Write out exactly the lines of the entries below from the one holding "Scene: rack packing" to the one holding "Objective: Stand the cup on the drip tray", inclusive, and leave out all other lines.

Start SUPPLIED DATA

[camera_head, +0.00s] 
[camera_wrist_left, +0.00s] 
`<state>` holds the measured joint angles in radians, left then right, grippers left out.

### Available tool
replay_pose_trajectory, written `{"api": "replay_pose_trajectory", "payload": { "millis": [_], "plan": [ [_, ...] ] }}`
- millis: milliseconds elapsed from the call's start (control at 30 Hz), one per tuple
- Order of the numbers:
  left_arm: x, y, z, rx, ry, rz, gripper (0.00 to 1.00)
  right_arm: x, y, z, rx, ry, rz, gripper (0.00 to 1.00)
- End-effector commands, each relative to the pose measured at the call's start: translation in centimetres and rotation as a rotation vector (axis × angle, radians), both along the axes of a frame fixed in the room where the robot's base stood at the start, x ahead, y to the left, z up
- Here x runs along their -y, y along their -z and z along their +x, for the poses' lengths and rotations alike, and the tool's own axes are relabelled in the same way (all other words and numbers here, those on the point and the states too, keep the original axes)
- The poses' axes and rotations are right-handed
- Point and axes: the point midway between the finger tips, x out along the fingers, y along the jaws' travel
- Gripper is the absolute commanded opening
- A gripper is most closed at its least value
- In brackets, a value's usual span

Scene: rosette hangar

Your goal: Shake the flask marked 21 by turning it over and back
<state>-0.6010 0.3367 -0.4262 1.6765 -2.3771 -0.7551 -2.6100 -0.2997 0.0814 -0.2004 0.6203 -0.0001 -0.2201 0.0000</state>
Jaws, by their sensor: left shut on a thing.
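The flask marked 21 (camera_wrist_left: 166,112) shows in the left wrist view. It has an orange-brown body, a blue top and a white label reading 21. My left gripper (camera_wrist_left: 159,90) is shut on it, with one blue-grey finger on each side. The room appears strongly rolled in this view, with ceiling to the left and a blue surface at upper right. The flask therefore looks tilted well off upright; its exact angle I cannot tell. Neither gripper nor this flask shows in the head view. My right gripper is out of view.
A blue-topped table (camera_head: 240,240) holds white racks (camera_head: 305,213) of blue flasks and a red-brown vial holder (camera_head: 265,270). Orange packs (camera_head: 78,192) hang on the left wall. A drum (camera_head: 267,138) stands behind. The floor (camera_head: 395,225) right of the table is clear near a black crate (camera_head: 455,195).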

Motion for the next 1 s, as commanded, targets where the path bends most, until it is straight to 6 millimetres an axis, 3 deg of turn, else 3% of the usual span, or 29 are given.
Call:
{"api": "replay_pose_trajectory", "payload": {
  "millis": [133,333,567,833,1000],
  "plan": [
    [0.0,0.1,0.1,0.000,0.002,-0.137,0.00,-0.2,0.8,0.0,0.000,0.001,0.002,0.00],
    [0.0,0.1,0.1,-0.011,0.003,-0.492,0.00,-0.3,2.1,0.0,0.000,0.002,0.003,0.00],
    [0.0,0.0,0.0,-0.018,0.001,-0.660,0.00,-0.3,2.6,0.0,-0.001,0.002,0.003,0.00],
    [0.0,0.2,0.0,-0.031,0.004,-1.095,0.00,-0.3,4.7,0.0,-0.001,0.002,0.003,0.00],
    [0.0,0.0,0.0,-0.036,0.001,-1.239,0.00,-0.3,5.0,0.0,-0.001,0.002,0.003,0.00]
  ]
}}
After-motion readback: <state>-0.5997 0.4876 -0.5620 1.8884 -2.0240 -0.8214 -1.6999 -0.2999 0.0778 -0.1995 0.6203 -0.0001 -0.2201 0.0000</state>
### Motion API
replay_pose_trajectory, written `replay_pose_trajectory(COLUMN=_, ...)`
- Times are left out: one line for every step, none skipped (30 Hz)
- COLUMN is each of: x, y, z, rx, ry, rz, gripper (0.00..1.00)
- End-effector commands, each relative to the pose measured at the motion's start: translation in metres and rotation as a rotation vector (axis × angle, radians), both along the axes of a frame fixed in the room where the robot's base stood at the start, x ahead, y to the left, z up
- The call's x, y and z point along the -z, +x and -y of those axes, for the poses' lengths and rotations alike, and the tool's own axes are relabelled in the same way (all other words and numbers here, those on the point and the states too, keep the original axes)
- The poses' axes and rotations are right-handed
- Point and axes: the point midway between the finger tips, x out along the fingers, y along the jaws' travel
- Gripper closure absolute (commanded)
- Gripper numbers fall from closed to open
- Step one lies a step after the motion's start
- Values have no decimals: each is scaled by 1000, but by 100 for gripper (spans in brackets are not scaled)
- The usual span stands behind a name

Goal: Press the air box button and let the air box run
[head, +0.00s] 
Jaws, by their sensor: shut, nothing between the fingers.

End SUPPLIED DATA
Start SUPPLIED DATA

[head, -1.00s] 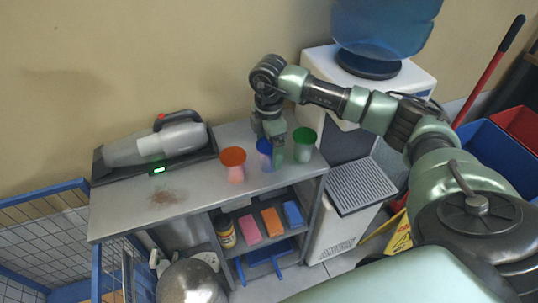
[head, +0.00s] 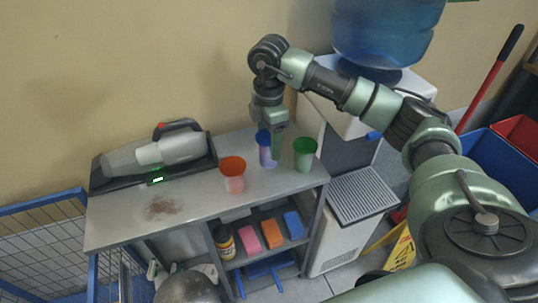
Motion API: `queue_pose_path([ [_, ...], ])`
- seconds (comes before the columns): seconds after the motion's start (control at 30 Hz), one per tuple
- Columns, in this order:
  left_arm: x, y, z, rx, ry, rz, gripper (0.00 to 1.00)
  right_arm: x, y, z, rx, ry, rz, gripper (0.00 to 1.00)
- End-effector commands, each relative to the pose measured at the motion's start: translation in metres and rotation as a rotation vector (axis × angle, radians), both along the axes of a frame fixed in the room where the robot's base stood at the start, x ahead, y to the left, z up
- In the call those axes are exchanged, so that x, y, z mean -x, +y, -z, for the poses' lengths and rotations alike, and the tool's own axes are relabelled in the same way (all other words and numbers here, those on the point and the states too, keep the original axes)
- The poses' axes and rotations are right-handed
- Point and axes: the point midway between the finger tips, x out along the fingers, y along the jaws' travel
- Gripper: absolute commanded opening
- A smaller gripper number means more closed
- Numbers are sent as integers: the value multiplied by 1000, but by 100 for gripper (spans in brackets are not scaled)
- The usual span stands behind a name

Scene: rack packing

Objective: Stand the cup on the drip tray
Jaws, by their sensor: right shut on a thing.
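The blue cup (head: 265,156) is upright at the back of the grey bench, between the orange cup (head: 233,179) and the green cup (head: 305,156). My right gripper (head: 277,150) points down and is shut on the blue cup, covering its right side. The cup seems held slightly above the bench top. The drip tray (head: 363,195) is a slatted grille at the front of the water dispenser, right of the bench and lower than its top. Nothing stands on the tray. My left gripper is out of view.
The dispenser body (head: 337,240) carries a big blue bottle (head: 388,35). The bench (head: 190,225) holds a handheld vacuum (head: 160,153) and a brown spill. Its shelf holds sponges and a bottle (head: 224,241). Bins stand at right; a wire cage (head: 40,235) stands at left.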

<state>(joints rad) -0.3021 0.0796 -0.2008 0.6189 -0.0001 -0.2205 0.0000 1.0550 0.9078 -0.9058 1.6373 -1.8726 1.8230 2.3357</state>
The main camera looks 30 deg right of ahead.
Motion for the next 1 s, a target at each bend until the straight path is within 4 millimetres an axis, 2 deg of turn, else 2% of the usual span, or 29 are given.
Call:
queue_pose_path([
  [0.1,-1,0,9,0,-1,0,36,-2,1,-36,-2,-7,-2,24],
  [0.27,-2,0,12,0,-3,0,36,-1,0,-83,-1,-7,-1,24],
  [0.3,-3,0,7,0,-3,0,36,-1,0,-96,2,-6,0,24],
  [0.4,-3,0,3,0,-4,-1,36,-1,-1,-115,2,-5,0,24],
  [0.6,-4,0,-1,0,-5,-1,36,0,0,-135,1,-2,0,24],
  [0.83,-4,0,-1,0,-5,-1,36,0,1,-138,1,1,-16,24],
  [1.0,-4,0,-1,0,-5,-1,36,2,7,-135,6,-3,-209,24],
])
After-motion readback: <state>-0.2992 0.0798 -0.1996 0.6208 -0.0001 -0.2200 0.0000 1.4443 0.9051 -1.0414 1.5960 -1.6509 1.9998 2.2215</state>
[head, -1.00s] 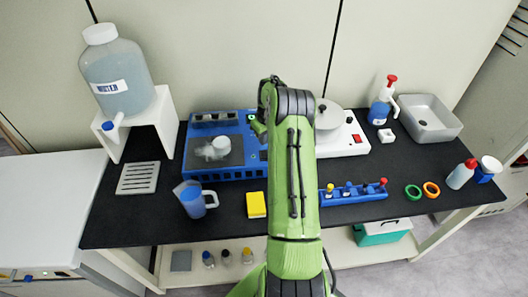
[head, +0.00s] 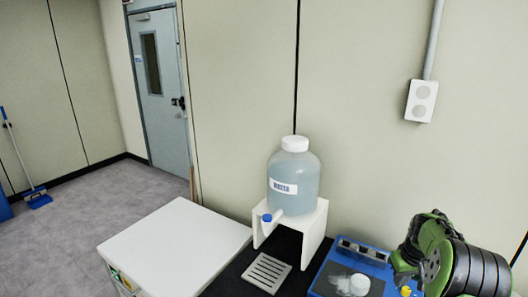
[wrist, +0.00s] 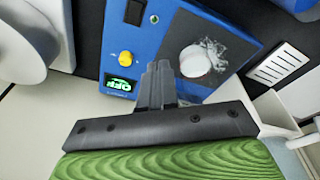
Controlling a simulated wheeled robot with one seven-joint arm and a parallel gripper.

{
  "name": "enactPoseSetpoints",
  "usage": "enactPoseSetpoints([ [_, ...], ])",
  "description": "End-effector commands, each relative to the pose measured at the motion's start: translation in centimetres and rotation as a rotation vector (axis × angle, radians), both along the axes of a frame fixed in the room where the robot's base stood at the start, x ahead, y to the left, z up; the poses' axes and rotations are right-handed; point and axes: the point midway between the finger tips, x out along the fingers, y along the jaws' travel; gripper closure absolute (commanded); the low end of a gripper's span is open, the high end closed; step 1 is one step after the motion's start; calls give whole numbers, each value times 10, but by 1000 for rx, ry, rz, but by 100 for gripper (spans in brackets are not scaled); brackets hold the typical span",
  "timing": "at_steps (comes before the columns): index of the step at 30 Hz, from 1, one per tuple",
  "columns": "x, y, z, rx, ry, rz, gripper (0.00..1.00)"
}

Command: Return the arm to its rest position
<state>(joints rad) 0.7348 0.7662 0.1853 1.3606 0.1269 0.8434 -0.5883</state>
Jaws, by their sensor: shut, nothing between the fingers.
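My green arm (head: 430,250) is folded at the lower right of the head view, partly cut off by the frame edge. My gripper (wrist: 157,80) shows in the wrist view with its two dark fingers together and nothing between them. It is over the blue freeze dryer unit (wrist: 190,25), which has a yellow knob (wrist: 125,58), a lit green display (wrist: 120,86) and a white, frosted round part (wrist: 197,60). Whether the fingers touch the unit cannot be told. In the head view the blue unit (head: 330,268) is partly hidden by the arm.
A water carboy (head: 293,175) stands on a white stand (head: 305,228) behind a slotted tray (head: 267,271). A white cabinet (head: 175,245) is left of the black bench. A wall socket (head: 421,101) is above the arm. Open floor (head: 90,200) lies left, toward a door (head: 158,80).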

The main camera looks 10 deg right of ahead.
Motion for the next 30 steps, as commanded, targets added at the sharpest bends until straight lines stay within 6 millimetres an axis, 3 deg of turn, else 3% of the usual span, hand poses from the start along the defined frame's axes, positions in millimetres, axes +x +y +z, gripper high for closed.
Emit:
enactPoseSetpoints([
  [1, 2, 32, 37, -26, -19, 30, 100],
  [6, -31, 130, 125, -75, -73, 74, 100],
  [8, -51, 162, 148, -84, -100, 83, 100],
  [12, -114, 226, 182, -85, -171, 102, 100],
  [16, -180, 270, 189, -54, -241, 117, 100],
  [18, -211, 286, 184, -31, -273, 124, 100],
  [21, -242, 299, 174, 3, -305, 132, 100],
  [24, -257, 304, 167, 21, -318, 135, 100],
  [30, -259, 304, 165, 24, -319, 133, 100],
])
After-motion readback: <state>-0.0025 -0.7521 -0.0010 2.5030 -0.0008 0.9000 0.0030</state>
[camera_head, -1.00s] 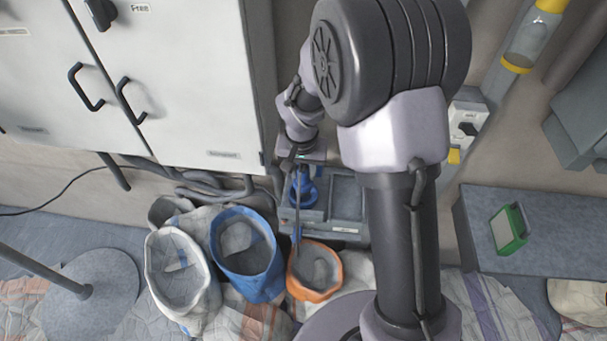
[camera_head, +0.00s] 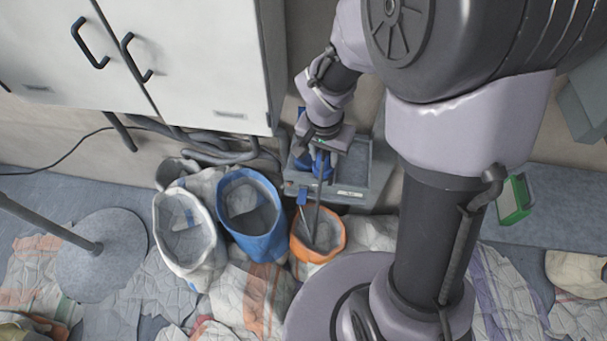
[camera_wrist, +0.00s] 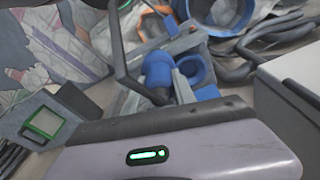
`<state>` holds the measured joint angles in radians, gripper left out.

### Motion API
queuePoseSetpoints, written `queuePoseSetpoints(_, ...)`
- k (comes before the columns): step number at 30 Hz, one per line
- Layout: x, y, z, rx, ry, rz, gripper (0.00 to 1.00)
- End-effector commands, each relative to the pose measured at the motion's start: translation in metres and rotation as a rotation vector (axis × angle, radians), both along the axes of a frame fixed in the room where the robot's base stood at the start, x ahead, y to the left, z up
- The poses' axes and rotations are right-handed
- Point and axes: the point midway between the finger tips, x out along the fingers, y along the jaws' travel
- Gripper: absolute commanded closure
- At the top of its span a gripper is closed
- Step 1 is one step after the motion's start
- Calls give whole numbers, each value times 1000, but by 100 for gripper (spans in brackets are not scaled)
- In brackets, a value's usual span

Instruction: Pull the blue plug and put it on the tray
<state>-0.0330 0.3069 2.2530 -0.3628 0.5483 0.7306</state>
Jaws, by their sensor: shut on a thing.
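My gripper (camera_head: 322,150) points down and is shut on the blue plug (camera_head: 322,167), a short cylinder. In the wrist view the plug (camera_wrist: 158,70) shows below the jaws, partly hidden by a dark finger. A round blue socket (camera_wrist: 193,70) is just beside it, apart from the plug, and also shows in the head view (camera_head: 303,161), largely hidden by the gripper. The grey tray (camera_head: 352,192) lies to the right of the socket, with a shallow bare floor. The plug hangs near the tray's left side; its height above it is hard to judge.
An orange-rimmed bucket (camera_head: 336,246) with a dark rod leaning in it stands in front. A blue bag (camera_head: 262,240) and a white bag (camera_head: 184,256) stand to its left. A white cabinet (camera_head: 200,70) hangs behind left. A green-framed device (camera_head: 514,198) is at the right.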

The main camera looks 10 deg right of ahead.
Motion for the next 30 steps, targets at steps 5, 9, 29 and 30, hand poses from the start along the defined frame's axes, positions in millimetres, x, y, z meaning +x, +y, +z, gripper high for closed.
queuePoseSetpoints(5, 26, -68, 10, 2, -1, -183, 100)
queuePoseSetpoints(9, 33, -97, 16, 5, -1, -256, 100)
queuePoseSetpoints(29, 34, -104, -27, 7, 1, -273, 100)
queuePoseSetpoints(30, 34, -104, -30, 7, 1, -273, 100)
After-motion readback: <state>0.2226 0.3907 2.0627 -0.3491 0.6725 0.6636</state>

End SUPPLIED DATA
Start SUPPLIED DATA

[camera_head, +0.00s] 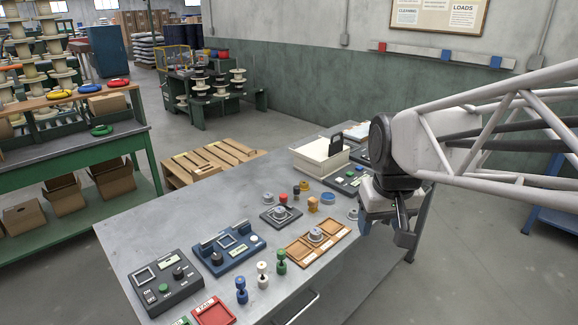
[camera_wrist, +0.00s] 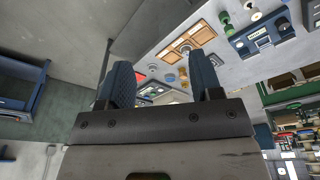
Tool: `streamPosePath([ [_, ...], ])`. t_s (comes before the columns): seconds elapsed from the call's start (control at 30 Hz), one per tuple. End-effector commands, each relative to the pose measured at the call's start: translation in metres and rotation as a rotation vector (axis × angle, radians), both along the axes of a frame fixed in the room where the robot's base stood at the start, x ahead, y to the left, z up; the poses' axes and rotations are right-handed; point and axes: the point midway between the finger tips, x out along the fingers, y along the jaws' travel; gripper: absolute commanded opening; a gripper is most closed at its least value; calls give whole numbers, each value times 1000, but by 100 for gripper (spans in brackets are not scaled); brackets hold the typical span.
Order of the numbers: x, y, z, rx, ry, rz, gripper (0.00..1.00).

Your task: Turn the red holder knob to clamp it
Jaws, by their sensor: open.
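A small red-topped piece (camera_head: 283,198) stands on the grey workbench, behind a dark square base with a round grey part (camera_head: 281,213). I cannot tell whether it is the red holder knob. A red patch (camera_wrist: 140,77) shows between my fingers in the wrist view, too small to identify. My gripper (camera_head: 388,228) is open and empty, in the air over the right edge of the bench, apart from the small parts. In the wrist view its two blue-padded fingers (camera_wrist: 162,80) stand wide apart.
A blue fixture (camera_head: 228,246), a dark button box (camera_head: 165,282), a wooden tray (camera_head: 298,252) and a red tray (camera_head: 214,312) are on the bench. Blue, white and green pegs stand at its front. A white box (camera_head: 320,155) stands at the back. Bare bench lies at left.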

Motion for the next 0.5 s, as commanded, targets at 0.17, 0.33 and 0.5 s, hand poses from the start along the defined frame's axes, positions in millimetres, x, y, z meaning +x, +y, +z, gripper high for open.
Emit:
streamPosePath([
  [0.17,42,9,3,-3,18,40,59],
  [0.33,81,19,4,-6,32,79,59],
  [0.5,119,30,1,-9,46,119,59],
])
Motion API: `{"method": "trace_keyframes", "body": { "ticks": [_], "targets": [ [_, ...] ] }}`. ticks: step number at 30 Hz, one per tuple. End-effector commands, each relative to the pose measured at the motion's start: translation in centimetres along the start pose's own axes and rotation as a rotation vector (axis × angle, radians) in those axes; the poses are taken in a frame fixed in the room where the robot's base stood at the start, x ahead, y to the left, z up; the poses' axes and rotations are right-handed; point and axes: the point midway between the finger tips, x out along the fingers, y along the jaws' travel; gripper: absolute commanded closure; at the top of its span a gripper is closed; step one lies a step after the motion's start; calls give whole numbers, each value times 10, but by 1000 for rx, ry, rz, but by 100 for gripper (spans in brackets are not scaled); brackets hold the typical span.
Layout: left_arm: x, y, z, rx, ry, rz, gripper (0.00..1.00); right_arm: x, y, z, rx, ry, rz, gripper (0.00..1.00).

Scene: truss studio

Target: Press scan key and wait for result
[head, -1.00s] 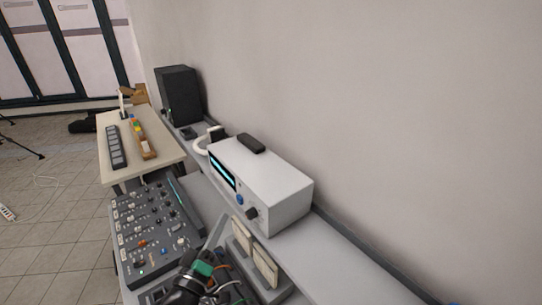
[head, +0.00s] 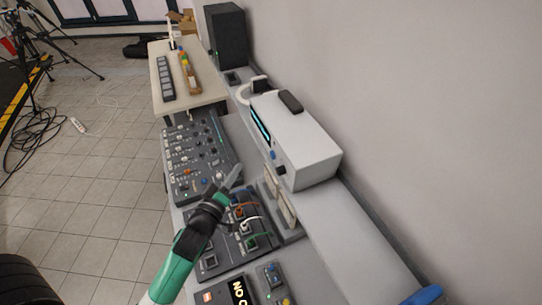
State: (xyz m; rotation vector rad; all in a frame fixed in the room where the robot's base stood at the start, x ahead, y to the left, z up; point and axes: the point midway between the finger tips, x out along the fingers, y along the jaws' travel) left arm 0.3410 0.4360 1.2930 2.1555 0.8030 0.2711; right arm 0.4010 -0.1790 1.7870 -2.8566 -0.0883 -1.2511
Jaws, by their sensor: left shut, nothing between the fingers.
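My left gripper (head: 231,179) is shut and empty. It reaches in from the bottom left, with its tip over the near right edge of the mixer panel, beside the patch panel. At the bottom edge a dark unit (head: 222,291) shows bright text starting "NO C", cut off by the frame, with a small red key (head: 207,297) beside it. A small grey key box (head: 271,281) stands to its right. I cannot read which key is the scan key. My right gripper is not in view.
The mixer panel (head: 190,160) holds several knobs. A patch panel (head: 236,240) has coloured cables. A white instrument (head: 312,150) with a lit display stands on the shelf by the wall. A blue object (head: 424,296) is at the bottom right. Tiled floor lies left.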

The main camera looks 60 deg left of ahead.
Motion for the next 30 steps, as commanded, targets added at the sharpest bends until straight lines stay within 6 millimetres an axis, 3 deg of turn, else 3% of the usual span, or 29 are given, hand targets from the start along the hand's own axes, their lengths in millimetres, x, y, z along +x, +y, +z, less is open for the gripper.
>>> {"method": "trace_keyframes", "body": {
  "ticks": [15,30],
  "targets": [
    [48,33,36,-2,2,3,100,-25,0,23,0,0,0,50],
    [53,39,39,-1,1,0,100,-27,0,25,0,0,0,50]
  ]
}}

End SUPPLIED DATA

WRITTEN RESPONSE:
Scene: rack packing

Objective: Stand the cup on the drip tray

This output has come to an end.